The Pension Schemes Act 2026 includes provisions designed to avoid past pension scheme amendments being void on a technicality due to no “section 37 certificate” having been obtained from the scheme actuary at the time. The provisions are now in force. We take a look at the provisions and related regulatory guidance and consider the steps that trustees should be taking now.
Section 37 certificate “fix” provisions come into force
The Pension Schemes Act received Royal Assent on 29 April 2026. The measures designed to provide a “fix” for the issues stemming from the Virgin Media case came into force on that date.
The court’s judgment in the Virgin Media case found that amendments to contracted-out schemes made from 6 April 1997 to 5 April 2016 were void if the trustees had not obtained a “section 37 certificate” from the scheme actuary confirming that the scheme would continue to meet the statutory standard for contracting out following the amendment. The effect of the case was to call into question the validity of many scheme amendments which had been treated as valid for many years. In practice it was often not possible to find the section 37 certificate and therefore not straightforward to demonstrate that one had been obtained.
The “fix” provisions in the Act mean that relevant scheme amendments can generally be treated as having always met the section 37 certificate requirements provided the scheme’s actuary confirms in writing to the trustees that in the actuary’s opinion it is reasonable to conclude that the amendment would not have prevented the scheme from continuing to satisfy the statutory standard for contracted-out schemes.
If a scheme was wound up or the PPF assumed responsibility for a scheme before 29 April 2026, amendments will not be subject to challenge on the grounds that the section 37 certificate was not obtained.
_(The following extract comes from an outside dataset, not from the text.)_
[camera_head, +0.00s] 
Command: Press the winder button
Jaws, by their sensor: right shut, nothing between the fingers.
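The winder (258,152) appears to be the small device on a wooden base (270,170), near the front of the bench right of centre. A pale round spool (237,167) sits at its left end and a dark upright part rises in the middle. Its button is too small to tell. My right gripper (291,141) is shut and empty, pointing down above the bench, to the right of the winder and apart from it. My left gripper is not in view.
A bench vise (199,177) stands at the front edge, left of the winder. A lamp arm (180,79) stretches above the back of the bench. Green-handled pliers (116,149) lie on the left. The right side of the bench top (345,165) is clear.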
Pensions Regulator guidance
The Pensions Regulator has published guidance on the section 37 certificate fix. The guidance suggests that trustees may need legal help to write the instruction to the actuary. It flags the importance of being clear as to the scope of what the actuary is being asked to consider (for example, if a deed makes more than one amendment, whether the actuary is to consider the overall effect of the amendments or each amendment individually). Where it is not clear whether a section 37 certificate was obtained, the guidance says that trustees should weigh up the cost/benefit of devoting resources to tracking down evidence of past certification versus assuming that no certificate was obtained and moving directly to obtaining confirmation under the new fix provisions.
The guidance says that trustees should maintain a clear audit trail for all decisions, actions and results relating to remediation issues, and that any section 37 certificates and actuarial confirmations obtained under the new fix provisions should be held by whoever holds the scheme’s formal documentation such as trust deeds and rules.
FRC guidance for actuaries
In our March 2026 Update we reported on the FRC’s draft guidance for actuaries in relation to the fix provisions. In May 2026 the FRC published the finalised version of the guidance. The final version is almost identical to the draft. It clarifies that where the actuary is asked to give a confirmation under the fix provisions, but there is legal uncertainty as to whether the original amendment required a section 37 certificate at all, the actuary may wish to consider providing confirmation if appropriate, but making clear that this is only a formal confirmation under the statutory provisions to the extent that the case is within scope of the fix.
Our thoughts
Now that the fix provisions are in force, trustees who have not already done so should identify past amendments for which actuarial confirmation should be obtained, and should provide appropriate instructions to the scheme’s actuary.